Houma, La., is Cajun country, and it’s not hard to find authentically prepared eats. http://www.bntcajuncookin.com

It became obvious within a couple of days of being out in the field that mainstream law enforcement was not terribly interested in playing along with my search for police officers who were “out of the box” thinkers, with “big personalities,” to be shown on the reality television show, “I Am The Law.”

Anymore it’s hard to be a wild card cop – you’ll find yourself in a lawsuit and fired if you go waving a gun around (too many cell phone cameras about). Even small police and sheriffs departments now send their new recruits to state law enforcement academies, to ensure proper training.

This means two things. One, all officers tend to have a similar demeanor (stern), and two, they know better than to get involved with something like this show. It would be one thing if we were talking about “Cops,” where life as a police officer was being depicted.

These folks are more going after a Buford T. Justice-type character, made famous in “Smoky and the Bandit.” Even if I found an individual officer willing to participate, most likely their agency, city or state would put the kibosh on this endeavor before it got started.

The mural outside Boudreau and Thibodeau’s.

After speaking with numerous city, county and state law enforcement agencies I considered due diligence had been met, since none of them would hardly even grumble “NO” in my direction. What I found interesting was that virtually every agency had recently been involved in some form of malpractice that either resulted in police officials being fired or a suspect dying suspiciously while in custody.
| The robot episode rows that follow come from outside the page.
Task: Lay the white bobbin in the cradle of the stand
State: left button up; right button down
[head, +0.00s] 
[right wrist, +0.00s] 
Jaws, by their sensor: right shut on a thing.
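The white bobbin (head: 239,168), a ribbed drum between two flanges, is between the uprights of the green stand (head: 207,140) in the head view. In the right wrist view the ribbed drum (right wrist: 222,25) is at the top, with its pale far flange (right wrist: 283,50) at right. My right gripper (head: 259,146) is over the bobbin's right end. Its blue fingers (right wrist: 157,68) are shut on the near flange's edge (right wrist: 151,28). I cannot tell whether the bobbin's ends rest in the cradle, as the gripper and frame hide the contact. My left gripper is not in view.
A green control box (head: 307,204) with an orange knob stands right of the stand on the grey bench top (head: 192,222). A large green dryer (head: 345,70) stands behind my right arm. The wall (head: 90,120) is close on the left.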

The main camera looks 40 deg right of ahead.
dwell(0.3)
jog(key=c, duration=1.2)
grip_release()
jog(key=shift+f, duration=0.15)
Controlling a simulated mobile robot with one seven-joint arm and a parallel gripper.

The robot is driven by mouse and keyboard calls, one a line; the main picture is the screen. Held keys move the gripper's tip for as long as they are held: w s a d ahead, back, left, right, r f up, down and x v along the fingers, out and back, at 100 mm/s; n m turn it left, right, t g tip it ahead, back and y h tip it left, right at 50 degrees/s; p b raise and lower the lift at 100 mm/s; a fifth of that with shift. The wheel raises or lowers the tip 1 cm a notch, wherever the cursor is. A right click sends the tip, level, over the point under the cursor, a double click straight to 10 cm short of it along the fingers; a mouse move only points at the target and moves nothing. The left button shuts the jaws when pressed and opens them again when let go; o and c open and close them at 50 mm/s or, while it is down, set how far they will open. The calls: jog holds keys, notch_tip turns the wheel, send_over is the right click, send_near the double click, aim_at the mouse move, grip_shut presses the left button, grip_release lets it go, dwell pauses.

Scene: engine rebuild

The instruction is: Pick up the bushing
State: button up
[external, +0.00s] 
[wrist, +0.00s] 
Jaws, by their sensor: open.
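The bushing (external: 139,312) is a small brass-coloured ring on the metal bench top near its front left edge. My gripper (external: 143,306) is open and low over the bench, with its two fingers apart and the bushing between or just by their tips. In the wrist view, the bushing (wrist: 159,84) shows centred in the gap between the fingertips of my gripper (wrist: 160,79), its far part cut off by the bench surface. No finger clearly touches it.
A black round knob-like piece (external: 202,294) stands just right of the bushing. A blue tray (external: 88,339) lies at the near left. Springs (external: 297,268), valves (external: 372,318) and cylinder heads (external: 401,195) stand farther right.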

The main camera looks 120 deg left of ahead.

Regardless, none of these agencies wanted any outside publicity, much less the attention that would come from a reality television show.This led to a broadening of the criteria to be considered for candidates on the show. Anything quasi-law enforcement was on board. And really anyone that had a big personality was worth checking out. This took me to Houma, La.

A discarded diving bell or abandoned flying saucer along the bayou.

Located 60 miles south of New Orleans, you might say it’s out in the middle of nowhere – and that would be correct. I felt this way too at first, but then came to realize Houma is actually the last stop before venturing into no man’s land.

It’s kind of an outpost community, situated on the edge of the abyss. I see the ocean in many ways as the equivalent of outer space – a vast unknown. Well for anyone that does business in the Gulf of Mexico, Houma is the place where you have your land-office, and where you resupply before going back out. It’s the jump off spot. That also means you have a bunch of fishermen and off-shore oil platform workers who come back from being out in outer space, that haven’t seen land or women in a while, and these boys have pockets full of money. You could say Houma can get a little politically incorrect in the evenings.

It took me a couple visits to find my way into the place. With a population of 33,000, it’s much larger than my target community, but with so many small towns orbiting this city, it seemed a good place to spend some a moment getting to know folks.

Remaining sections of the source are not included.